Der Nationalpark bedeckt eine Fläche von 40.852 ha, wobei eine innere und eine äußere Schutzzone unterschieden werden. Die innere Zone, der eigentliche Nationalpark, ist 14.119 ha groß. Die 26.733 ha der äußeren Zone sollen sie vor dem Einfluss des Menschen schützen.

Die innere Zone gehört im Wesentlichen zu den Gemeinden im Vall de Boí und Espot. Auf der Seite von Boí unterscheidet man das Tal des Sant Nicolau und den Oberlauf des Flusses Noguera de Tor. Zwischen den Seen Llong und Llebreta fließt der Sant Nicolau in den charakteristischen Mäandern. Sie entstanden, als sich frühere Gletscherseen mit Sedimenten füllten.

Bei Espot befinden sich der Riu Escrita und der See Estany de Sant Maurici. Dieser See wird, wie andere Seen im Park, als Reservoir für ein Pumpspeicherkraftwerk genutzt. Der See liegt am Fuß des imposanten Bergkette Els Encantats (span. Los Encantados). Die Ansicht des Estany de Sant Maurici mit den Encantats im Hintergrund ist eines der „Markenzeichen“ des Parks.

In der äußeren Zone liegen die Gemeinden Vielha und Vilamòs in der Comarca Val d’Aran, Vilaller und Vall de Boí in Alta Ribagorça, Torre de Cabdella in Pallars Jussà sowie Espot, Alt Àneu, Esterri d’Àneu, La Guingueta d’Àneu und Sort in der Comarca Pallars Sobirà. In dieser Randzone gibt es Gebiete von großer landschaftlicher Schönheit und von hohem Wert für den Naturschutz. Dazu gehören der Wald von Mata de València d’Àneu, die Täler von Gerber und Cabanes, die Gletscherkare von Colomers, Tord und Saboredo, das Ufer des Valarties, die Seen von Cabdella und Gèmena, der Gipfel des Montardo und viele andere.

Die Besiedlung der Pyrenäen-Hochlagen begann mit dem Ende der letzten Eiszeit. Im Gebiet des heutigen Nationalparks konnte sich keine Ansiedlung auf Dauer halten. Allerdings erreichte der Nutzungsdruck im 19. und zu Beginn des 20. Jahrhunderts seinen Höhepunkt, als die Abholzung zunahm und die Nutzung der Wasserkraft begann.

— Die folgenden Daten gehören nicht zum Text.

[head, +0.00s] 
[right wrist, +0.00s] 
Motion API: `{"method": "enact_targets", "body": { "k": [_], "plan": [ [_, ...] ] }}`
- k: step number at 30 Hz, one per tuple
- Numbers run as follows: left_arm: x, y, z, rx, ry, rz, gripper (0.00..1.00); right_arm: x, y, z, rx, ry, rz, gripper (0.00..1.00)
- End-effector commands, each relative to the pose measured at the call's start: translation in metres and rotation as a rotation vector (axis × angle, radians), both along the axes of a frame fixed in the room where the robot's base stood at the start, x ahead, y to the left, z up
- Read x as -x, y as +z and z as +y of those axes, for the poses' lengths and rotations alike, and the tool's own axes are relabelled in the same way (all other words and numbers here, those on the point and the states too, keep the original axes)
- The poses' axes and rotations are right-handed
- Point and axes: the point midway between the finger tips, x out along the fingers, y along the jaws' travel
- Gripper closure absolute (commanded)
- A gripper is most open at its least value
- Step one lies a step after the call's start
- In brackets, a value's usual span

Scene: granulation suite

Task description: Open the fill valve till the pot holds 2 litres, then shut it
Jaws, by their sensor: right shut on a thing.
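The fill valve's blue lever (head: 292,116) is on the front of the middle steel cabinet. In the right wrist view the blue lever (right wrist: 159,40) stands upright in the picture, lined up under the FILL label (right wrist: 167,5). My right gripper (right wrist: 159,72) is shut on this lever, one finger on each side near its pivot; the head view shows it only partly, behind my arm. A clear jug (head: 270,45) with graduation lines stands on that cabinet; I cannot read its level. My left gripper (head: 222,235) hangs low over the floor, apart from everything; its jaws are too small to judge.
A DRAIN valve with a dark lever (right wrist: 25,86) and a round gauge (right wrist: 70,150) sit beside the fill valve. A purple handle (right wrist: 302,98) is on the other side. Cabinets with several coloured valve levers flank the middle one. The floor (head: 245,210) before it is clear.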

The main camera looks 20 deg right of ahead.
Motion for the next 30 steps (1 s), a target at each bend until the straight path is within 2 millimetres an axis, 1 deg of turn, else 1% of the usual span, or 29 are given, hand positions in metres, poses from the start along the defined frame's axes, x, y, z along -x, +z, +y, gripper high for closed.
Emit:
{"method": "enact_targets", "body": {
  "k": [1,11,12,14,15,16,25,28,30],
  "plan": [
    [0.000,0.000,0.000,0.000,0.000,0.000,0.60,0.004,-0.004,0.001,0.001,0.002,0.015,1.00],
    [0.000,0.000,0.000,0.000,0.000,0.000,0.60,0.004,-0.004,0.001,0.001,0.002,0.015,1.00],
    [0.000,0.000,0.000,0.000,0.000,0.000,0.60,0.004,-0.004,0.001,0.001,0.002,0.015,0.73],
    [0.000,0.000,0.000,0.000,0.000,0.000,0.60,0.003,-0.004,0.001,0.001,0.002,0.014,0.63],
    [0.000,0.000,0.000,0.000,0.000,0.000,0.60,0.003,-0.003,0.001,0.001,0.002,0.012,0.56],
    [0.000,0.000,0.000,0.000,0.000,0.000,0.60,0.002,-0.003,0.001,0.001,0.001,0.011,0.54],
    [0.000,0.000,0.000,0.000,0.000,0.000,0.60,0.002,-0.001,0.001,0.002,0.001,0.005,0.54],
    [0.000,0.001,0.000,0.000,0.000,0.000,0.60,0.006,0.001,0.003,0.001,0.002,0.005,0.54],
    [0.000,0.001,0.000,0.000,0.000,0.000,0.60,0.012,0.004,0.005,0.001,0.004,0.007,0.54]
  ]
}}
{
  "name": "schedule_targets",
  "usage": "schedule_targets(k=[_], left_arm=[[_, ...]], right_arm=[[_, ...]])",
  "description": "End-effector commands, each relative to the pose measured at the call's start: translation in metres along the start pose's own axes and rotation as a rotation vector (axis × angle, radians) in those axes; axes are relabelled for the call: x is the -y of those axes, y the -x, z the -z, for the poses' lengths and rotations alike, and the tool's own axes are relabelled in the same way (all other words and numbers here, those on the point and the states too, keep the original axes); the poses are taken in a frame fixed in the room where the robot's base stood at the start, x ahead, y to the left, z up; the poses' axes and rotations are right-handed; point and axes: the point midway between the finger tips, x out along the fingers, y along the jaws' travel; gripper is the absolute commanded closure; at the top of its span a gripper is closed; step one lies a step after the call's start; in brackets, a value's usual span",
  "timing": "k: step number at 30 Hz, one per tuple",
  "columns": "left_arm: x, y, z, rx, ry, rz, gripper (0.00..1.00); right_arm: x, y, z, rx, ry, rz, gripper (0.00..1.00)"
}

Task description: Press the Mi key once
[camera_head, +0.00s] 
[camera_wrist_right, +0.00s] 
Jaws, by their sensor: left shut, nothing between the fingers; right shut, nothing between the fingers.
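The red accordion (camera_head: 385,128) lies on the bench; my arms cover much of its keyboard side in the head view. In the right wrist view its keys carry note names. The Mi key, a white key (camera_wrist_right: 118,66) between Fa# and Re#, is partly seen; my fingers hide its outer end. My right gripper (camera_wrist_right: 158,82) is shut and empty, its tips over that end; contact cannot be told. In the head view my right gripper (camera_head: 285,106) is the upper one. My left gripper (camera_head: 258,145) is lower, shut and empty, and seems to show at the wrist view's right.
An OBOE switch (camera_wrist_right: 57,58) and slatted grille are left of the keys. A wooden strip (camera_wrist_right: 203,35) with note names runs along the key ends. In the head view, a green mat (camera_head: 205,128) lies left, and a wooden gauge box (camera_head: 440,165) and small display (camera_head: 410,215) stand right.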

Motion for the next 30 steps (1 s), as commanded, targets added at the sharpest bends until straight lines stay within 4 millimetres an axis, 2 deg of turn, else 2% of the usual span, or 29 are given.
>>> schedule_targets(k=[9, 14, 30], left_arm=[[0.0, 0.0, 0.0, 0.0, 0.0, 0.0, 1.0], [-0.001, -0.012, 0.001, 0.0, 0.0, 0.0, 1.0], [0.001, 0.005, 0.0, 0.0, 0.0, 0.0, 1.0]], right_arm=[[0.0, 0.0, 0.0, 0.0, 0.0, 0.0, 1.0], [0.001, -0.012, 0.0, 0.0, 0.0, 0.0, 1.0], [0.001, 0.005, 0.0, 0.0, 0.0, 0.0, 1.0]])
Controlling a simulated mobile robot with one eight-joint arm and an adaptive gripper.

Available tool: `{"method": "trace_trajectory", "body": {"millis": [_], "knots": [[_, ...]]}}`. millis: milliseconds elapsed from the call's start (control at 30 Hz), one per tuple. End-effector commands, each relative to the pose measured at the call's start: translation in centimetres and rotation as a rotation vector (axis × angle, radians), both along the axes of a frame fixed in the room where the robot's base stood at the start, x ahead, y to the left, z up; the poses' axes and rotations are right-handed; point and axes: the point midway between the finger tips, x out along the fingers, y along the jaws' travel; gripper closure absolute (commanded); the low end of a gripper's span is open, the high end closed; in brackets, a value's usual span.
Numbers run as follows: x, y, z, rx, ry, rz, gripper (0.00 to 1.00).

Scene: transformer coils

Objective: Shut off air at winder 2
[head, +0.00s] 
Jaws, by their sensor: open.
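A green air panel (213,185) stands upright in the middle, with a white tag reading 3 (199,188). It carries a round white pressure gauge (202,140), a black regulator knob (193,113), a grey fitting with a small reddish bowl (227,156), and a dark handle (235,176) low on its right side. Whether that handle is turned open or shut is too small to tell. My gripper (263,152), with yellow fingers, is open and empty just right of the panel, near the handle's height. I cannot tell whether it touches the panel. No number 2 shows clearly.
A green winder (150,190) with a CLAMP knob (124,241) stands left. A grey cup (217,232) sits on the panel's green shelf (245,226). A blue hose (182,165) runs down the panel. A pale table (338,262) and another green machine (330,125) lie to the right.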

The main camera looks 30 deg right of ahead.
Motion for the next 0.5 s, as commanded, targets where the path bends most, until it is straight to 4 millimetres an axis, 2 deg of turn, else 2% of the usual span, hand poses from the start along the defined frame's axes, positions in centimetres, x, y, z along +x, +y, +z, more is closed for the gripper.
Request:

Bereits im Jahre 1932 wurde im Pla Macià (einem städteplanerischen Entwurf für den Großraum Barcelona[1]) die Einrichtung eines Nationalparks in den Hochlagen der Pyrenäen erwogen. Allerdings wurde er als Parque Nacional Aiguas Tortas y Lago de San Mauricio erst am 21. Oktober 1955 durch einen Erlass des Landwirtschaftsministeriums auf einer Fläche von zunächst 9.851 ha ausgewiesen. Damals war er der fünfte Nationalpark Spaniens und nach dem Nationalpark Ordesa y Monte Perdido der zweite in den Pyrenäen.

Mit Annahme des Autonomiestatuts von Katalonien 1979 wurde die Generalitat de Catalunya für die Einrichtung und Verwaltung der Naturschutzgebiete zuständig. Am 30. März 1988 schlug sie eine Erweiterung des Nationalparks vor, die auch die traditionellen Nutzungen neu regeln sollte. Mit dem Gesetz 22/90 vom 28. Dezember 1988 wurden die Grenzen der äußeren Zone, die Zusammensetzung seines Verwaltungsrats und die zulässigen Nutzungen neu festgelegt. Am 5. Juli 1996 wurde der Park auf die heutige Fläche von 14.119 ha erweitert.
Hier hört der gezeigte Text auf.